WHAT IS ASKED — Copy, in full, each line of the material that holds the word "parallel".

Items from a data source
#####

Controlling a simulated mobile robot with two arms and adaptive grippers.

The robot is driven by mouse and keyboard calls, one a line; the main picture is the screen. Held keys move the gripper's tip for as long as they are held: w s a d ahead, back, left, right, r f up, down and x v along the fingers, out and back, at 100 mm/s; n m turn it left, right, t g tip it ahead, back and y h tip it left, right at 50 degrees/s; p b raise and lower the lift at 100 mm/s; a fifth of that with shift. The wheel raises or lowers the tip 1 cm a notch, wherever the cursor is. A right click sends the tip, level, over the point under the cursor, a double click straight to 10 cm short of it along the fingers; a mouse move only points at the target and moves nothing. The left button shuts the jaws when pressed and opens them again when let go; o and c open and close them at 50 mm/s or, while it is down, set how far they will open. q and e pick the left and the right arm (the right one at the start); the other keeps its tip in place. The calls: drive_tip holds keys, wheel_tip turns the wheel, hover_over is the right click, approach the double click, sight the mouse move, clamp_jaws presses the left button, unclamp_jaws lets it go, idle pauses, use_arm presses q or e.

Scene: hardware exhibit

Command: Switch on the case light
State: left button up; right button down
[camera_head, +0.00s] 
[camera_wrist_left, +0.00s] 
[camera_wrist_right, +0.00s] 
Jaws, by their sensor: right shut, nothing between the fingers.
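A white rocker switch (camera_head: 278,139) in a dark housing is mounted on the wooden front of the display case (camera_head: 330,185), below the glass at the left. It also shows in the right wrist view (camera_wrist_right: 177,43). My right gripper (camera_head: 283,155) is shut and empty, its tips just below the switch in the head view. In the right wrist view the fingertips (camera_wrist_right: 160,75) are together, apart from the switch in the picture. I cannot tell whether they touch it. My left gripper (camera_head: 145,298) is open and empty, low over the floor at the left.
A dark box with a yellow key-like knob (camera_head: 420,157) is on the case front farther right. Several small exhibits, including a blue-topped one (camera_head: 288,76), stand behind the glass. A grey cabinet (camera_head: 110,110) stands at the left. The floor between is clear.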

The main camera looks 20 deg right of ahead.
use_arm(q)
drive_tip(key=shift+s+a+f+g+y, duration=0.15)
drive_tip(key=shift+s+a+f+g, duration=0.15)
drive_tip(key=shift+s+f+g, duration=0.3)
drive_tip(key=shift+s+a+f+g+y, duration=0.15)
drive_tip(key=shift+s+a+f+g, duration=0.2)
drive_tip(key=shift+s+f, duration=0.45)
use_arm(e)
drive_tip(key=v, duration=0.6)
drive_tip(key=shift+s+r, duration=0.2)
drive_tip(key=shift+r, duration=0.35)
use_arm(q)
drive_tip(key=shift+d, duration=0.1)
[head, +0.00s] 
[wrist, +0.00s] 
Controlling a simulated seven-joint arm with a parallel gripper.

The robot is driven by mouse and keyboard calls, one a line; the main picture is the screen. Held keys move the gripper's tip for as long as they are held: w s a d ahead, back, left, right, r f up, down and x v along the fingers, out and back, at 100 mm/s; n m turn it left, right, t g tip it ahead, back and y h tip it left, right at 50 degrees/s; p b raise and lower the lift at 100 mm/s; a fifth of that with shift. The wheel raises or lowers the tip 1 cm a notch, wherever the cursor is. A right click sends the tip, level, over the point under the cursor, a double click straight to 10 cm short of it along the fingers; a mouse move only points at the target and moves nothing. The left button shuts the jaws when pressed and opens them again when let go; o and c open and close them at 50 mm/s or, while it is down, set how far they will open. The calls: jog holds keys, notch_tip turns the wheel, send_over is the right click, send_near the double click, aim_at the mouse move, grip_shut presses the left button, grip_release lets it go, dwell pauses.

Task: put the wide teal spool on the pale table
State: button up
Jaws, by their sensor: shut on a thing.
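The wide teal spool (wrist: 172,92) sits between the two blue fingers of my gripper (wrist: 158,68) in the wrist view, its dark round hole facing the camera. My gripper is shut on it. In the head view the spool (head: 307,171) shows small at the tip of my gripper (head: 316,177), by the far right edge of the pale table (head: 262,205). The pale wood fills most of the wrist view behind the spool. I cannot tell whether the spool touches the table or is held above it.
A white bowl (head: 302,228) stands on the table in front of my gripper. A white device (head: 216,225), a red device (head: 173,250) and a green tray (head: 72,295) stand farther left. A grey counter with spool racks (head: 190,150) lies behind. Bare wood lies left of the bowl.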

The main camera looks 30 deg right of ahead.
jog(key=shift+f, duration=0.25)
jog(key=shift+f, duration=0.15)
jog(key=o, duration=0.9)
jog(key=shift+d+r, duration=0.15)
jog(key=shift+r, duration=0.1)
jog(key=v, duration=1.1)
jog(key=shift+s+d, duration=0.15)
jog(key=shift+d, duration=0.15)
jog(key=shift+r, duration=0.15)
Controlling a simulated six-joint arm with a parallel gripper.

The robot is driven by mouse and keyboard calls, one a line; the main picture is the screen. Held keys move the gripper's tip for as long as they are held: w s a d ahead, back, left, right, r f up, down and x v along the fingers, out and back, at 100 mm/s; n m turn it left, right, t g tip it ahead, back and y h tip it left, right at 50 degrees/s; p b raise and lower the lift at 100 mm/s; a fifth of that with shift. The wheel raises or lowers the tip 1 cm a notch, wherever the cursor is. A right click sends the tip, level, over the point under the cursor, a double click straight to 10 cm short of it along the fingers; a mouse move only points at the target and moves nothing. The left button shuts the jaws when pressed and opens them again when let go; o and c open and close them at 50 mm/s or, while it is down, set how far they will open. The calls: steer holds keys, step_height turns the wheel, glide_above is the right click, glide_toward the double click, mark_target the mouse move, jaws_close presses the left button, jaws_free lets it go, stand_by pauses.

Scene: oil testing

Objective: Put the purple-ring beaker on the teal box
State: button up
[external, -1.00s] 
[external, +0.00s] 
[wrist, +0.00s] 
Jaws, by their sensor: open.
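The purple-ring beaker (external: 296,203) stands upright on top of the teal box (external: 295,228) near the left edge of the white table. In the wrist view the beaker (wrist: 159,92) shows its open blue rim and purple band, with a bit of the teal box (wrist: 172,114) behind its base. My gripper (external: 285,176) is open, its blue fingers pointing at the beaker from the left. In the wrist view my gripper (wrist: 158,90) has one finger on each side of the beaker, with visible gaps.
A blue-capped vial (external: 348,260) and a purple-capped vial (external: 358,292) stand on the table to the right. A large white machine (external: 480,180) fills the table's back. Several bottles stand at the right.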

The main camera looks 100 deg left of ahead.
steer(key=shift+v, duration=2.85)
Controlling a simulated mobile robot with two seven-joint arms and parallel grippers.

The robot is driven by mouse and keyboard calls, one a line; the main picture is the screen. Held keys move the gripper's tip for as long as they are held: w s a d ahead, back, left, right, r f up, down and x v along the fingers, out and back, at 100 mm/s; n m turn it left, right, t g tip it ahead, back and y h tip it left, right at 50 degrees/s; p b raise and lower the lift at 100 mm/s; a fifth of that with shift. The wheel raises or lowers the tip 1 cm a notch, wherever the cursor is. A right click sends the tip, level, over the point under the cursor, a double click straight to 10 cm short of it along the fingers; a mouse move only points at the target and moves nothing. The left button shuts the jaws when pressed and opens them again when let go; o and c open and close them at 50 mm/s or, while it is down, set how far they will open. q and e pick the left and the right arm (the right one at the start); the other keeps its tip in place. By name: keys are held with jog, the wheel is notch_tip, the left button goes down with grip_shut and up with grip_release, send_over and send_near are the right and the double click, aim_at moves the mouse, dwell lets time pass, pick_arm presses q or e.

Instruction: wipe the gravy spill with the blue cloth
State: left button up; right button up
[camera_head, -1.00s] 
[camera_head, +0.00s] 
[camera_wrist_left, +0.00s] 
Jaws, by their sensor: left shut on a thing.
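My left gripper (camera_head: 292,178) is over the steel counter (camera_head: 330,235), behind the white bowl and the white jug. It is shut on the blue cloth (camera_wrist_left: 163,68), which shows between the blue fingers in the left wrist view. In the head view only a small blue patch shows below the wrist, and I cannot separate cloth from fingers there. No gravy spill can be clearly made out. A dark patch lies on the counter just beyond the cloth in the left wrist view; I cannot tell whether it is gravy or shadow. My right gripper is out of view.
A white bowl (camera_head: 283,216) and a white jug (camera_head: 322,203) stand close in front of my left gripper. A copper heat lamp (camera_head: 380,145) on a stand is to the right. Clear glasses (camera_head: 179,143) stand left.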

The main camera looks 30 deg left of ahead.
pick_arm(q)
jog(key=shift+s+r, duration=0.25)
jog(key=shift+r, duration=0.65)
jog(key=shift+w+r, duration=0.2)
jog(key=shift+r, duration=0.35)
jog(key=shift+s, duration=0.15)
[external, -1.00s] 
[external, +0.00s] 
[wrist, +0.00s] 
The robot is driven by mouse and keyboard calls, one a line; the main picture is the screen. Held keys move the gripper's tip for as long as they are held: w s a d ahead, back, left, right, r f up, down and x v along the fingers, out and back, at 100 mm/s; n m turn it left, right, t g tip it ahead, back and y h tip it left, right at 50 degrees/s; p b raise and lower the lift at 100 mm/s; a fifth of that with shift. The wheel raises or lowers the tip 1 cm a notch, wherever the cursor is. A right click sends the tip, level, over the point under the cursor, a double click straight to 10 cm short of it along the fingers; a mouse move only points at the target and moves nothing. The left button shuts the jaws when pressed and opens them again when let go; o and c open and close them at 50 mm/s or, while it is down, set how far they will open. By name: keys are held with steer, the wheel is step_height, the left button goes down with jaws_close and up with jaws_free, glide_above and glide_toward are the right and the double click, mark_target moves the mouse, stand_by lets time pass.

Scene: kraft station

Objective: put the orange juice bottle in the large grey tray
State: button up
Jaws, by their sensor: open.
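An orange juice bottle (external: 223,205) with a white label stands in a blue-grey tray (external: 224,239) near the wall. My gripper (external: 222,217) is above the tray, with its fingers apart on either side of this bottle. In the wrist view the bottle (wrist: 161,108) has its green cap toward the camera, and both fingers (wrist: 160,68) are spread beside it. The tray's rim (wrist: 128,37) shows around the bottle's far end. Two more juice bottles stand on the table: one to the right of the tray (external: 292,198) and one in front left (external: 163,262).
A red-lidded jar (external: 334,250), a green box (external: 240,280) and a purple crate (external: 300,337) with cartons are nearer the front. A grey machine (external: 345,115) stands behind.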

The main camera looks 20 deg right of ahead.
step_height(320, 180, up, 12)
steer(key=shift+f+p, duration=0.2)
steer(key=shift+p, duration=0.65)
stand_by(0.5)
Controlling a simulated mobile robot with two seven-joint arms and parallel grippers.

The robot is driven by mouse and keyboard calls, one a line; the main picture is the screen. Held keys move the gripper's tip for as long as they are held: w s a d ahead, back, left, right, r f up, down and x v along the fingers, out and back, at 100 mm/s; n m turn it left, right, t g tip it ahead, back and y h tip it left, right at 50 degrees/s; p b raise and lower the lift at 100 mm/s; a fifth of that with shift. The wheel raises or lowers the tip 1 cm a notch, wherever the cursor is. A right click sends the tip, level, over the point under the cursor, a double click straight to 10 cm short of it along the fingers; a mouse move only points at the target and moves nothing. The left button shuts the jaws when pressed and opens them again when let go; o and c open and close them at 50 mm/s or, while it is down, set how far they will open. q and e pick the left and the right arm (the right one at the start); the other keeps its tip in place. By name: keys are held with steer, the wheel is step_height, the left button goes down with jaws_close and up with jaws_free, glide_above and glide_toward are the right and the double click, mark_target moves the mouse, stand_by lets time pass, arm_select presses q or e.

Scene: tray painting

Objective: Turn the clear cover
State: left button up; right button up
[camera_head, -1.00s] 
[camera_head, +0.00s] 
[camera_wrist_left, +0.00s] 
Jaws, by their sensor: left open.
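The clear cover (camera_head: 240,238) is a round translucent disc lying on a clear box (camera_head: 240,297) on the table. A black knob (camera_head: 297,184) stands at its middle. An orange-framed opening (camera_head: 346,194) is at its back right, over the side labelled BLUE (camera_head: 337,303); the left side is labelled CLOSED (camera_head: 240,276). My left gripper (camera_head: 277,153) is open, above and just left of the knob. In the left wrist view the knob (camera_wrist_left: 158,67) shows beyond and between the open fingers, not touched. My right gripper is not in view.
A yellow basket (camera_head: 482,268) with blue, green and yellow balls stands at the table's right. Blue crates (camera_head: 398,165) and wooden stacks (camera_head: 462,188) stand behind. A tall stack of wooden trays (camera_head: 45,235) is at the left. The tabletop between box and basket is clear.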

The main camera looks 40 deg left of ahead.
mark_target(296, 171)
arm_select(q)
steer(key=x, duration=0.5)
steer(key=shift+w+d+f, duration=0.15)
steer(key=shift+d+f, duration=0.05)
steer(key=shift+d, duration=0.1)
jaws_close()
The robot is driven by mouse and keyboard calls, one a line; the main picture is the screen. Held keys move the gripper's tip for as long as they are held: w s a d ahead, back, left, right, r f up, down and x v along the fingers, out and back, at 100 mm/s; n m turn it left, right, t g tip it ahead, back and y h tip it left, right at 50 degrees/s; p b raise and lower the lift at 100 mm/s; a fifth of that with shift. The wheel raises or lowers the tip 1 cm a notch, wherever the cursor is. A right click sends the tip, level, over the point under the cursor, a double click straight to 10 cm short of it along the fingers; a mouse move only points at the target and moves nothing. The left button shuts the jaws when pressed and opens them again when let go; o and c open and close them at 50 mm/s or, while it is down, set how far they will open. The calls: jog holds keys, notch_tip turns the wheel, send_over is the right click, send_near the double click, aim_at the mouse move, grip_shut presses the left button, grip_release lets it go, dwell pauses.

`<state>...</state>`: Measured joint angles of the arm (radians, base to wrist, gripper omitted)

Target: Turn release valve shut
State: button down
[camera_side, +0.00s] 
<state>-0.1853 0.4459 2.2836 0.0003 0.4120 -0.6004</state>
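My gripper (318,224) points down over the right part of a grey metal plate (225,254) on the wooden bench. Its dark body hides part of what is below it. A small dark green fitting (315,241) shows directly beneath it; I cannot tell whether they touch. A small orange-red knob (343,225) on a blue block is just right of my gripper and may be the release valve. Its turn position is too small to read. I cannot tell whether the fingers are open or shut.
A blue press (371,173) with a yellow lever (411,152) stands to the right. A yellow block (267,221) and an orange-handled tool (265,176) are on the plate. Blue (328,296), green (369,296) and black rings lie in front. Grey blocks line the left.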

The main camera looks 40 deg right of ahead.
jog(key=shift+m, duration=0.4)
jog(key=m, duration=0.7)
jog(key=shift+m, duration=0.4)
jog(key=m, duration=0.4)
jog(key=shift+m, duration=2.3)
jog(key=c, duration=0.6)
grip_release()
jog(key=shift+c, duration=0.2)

#####

COMPLETE RESPONSE —
Controlling a simulated seven-joint arm with a parallel gripper.
Controlling a simulated six-joint arm with a parallel gripper.
Controlling a simulated mobile robot with two seven-joint arms and parallel grippers.
Controlling a simulated mobile robot with two seven-joint arms and parallel grippers.

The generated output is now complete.